Thinking Allowed - Including musings by Daan Spijer.

From the Kitchen

November 3, 2010

From the Kitchen #76

I seem to have come back as two people, or as one person inhabiting two worlds.  Having returned from Europe, I slept on and off for almost four days and it was not jet lag.It wasn’t quite sleep – it was more a phasing out or a reality shift.  I drifted into a dream-like state with images flashing past from my time in Europe – the recent two weeks and from the three and a half years I was there more than thirty years ago.  Something was unreal and I had trouble deciding which it was: the then or the now, the there or the here.

After some reflection (in the here and now) I came to the conclusion that the whirlwind, three-city trip released memories connected with unresolved matters from my time there in the 1970s: previous relationships, friends I had made and had lost contact with and relatives I had not been in touch with for decades.  And there is the possibility that I have a largely unacknowledged deep connection with the land over there.

I remember, when I flew over Nederland in 1976 after more than twenty years in Australia, and as we descended into Schiphol airport, I was teary and feeling as if this was a home-coming.  It obviously was in a way.  I did not experience any of this as I whizzed through London, Amsterdam and Brussels this recent time, but it seems to have caught up with me now that I am home.

Having migrated numerous times from country to country, from city to city, from city environment to rural environment, from mountain forest to bayside, I sometimes wonder whether home can be in more than one place at a time; whether all this moving about has fragmented me. Being healthy means being whole, complete.  If I am fragmented by disparate connections, then wholeness could elude me.
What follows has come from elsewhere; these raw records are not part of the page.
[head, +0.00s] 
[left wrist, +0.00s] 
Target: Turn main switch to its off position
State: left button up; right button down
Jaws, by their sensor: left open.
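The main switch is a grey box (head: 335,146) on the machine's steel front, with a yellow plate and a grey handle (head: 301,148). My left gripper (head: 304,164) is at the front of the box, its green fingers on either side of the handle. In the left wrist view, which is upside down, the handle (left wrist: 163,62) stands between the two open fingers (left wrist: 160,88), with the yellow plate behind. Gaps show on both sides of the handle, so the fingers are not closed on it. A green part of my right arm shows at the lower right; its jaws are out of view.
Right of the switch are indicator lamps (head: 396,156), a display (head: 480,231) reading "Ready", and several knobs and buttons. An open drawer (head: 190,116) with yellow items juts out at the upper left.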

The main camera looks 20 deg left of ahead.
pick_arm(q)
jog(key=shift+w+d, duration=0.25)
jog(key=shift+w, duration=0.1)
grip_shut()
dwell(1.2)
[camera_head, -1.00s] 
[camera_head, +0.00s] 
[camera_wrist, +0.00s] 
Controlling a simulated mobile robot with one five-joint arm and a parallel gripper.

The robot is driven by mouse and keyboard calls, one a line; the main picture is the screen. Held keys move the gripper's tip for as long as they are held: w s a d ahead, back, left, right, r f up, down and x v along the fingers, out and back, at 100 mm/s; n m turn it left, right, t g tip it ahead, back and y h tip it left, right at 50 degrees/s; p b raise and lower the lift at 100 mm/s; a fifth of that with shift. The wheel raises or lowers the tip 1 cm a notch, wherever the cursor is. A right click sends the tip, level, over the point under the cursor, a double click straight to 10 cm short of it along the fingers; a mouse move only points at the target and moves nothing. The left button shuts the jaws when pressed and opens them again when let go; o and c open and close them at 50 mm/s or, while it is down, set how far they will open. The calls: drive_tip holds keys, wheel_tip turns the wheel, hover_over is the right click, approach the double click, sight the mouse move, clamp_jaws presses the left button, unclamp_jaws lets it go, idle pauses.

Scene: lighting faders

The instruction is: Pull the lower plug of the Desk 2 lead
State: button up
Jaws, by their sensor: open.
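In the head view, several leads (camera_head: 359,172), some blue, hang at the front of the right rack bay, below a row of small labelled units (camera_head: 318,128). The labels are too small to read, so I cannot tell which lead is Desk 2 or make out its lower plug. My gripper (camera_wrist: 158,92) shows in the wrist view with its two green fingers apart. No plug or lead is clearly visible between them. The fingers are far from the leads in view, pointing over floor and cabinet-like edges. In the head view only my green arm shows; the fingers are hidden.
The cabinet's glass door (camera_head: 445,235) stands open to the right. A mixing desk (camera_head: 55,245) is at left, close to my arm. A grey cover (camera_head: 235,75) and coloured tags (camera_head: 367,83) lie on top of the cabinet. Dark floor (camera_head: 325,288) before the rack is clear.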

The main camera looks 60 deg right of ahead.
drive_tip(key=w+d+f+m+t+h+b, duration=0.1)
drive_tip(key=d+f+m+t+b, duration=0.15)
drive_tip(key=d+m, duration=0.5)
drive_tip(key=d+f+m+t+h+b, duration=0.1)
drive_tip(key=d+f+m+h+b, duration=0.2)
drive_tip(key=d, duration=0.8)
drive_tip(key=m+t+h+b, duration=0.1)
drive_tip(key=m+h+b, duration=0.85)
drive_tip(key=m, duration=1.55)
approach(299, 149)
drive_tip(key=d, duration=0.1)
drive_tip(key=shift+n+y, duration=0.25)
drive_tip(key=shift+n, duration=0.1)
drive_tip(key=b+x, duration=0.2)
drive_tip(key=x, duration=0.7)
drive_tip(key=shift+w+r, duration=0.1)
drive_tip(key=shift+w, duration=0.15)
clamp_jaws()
What can I do to heal this aspect of me?  How do I bring the roots closer together to prevent the trunk splitting?

I have quoted the Jungian psychologist Liz Green before, that “we are fated to the extent that we are unconscious” (From the Kitchen #65).  By this she means that we respond unconsciously to events and circumstances.  If we can bring more from the unconscious into awareness (i.e. get to know ourselves better), then we will experience less bewilderment and feel less as if we are being buffeted around by things we don’t understand.  This is probably where the answer lies to why I feel split between worlds.  If I can bring into consciousness those unresolved fragments from my past, I will likely gain the insight I need to lay them to rest.  Past experience has taught me that this requires determined work – inner work achievable through meditation, the tools of Psychosynthesis and the time and place set aside to immerse myself in these.
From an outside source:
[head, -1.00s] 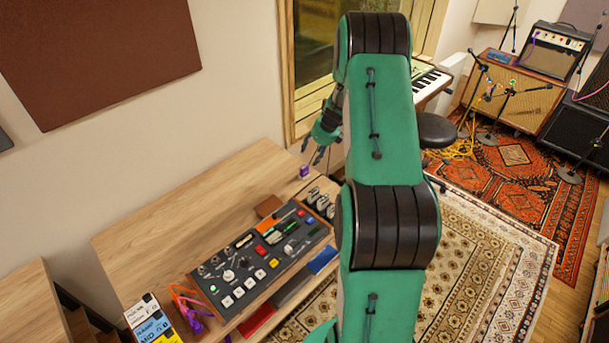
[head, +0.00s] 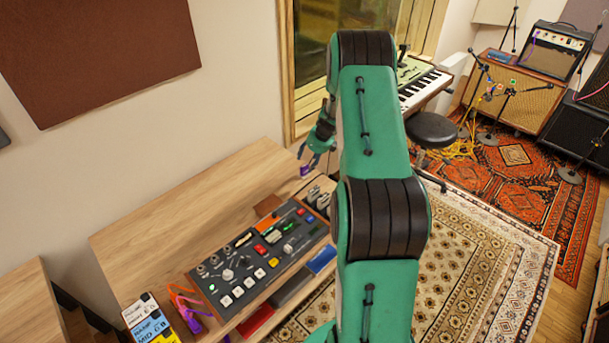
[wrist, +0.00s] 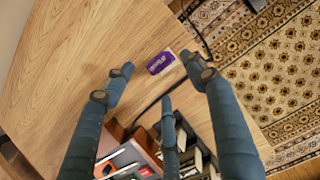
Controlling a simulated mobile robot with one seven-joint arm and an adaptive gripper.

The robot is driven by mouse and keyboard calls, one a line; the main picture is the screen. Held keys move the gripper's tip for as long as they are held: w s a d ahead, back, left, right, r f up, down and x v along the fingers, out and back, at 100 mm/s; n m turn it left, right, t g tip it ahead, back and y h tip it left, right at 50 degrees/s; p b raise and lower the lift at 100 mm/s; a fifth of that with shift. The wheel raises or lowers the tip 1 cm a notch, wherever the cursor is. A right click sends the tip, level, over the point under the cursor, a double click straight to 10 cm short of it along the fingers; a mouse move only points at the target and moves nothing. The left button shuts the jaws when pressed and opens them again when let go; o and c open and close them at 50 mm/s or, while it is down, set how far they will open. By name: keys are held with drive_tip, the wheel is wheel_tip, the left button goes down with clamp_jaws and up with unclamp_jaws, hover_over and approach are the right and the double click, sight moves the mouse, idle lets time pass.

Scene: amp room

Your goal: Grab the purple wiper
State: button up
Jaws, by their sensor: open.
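The purple wiper (wrist: 160,63) is a small purple block with light markings, lying on the wooden desk near its edge. In the head view it shows as a small purple patch (head: 305,170) just below my fingertips, partly hidden by them. My gripper (wrist: 158,82) is open and empty, its dark fingers spread. In the wrist view the wiper lies between the upper fingertips, a little beyond them and closer to the right one. I see no contact. In the head view my gripper (head: 308,157) hangs over the far end of the desk.
A control panel with buttons and knobs (head: 245,262) sits on the desk near the gripper. A dark cable (wrist: 150,104) crosses the desk edge by the fingers. Purple and orange items (head: 186,305) and colored boxes (head: 150,320) stand at the near end. The desk's left side is clear.

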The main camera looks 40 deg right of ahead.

It is possible that much dis-ease has its origins in people’s fragmented, or absent, connection with land in a meaningful way.  Owning a piece of land, evidenced by a piece of paper, is not the sort of connection I mean.  I am talking about a deep sense of belonging, of oneness with the land and the life it supports.  It can be evidenced by a feeling of inner peace, of feeling whole and even of communing with the land.  Many people experience this, not where they live but somewhere on vacation.  They may express this as “I could happily spend the rest of my life here”.  This experience is not due only to being away from work and day-to-day chores connected with running a household; it comes from truly feeling of being at one with surroundings.

I have written elsewhere about my difficulty when I moved from the Dandenong Ranges to bayside Mount Eliza – my inability to feel a connection with my new surroundings.  I have had to work at finding that connection through walking the land, especially the ‘wilder’ places, such as creek reserves and remnant bits of forest, as well as along the miles of beaches and cliff tops.    And I have spent many hours sitting quietly in places which I started to feel were speaking to me, breathing in the energy of each place and visualising what each place was like before non-indigenous people came here.

For most of us, the work we do for an income takes us away from what nourishes us.  Finding a place to sit quietly, surrounded by trees, birds, insects and animals can give us that nourishment – through the simple act of doing ‘nothing’ and through our becoming part of the place where we are sitting.  The magic is in allowing yourself to be owned by the land, rather than the other way around.